Considering the totality of the circumstances, the debtor’s case is due to be dismissed for substantial abuse of chapter 7.
The debtor’s attorney asserts that this filing is not “substantial abuse” because the plan would take longer than 36 months to fully pay out. This argument does non per-suasit, or as they say down here, “that dog won’t hunt.” In In re Kress, 57 B.R. 874 (Bankr.D.N.D.1985), the court dismissed the debtor’s chapter 7 petition even though the plan required over 3 years. The court in In re Woodhall, 104 B.R. 544 (Bankr.M.D.Ga.1989) dismissed a debtor’s chapter 7 petition even though a chapter 13 plan required over four years to pay out. In the case of In re Walton, 866 F.2d 981 (8th Cir.1988), the Court of Appeals affirmed a finding of substantial abuse with respect to a debtor who had $22,000.00 in unsecured debt and $500.00 a month in excess income (Approximately 5 years to pay 100%). There are numerous other cases in which debtors’ chapter 7 petitions were dismissed for substantial abuse despite the fact that chapter 13 plans would take longer than 3 years to pay out. The debtor in this case could propose a forty month full pay plan; this does not approach the 60 month upper limit established by Congress. Moreover, the debtor has $216.00 a month with which to fund a plan.
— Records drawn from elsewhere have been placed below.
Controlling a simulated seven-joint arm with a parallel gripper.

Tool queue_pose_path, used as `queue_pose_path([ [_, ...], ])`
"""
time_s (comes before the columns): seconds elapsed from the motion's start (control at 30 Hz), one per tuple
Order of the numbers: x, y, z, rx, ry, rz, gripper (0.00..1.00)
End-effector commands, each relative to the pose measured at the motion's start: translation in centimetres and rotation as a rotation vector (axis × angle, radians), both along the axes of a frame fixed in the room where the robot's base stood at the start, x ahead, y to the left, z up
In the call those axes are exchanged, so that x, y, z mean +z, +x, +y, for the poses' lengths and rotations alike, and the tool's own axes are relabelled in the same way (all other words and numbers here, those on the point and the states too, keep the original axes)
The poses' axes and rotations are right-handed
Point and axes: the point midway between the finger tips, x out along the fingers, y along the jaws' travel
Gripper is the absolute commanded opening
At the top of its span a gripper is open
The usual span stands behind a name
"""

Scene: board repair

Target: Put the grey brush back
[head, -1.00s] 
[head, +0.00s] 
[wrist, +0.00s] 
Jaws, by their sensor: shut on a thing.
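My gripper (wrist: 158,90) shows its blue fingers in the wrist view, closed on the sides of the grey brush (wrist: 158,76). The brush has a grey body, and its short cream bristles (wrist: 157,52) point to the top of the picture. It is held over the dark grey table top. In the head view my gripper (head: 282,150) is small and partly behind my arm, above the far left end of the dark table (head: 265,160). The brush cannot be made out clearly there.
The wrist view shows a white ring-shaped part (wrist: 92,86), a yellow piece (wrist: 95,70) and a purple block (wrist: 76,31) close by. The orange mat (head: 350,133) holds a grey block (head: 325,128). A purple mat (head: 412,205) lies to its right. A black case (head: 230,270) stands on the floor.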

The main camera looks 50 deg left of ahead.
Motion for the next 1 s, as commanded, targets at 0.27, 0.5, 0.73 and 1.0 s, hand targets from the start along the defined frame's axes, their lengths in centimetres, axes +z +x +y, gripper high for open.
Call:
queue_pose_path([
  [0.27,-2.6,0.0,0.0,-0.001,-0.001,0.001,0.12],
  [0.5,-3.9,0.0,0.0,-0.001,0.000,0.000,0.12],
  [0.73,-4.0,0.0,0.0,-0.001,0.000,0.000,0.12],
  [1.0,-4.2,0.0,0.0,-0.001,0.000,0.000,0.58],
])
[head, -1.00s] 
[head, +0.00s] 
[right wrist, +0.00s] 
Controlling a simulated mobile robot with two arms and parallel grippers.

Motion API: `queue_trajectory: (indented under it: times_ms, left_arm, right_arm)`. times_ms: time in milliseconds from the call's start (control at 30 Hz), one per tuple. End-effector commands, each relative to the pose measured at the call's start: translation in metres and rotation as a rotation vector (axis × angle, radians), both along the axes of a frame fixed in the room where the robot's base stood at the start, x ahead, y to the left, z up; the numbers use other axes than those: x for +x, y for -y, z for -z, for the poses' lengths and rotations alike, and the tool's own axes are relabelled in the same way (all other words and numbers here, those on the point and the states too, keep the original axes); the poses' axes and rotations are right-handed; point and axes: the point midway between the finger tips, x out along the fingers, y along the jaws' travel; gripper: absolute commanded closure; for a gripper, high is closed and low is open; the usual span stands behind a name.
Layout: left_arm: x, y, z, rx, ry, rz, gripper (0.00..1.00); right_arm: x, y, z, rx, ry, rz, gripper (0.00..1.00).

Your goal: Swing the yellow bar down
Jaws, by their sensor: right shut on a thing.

The debt- or could propose a 36 month plan that would pay approximately 83% of the allowed claims, assuming a normal attorney’s fee and that all debts turn out to be allowed claims.
Based upon the stipulations of fact and conclusions of law, this Court concludes that granting this debtor relief under Chapter 7 would be a substantial abuse of the provisions of the chapter as well as perverting the purpose of the Bankruptcy Code: to give a fresh start to the honest but unfortunate debtor.
A separate order dismissing this case has been entered.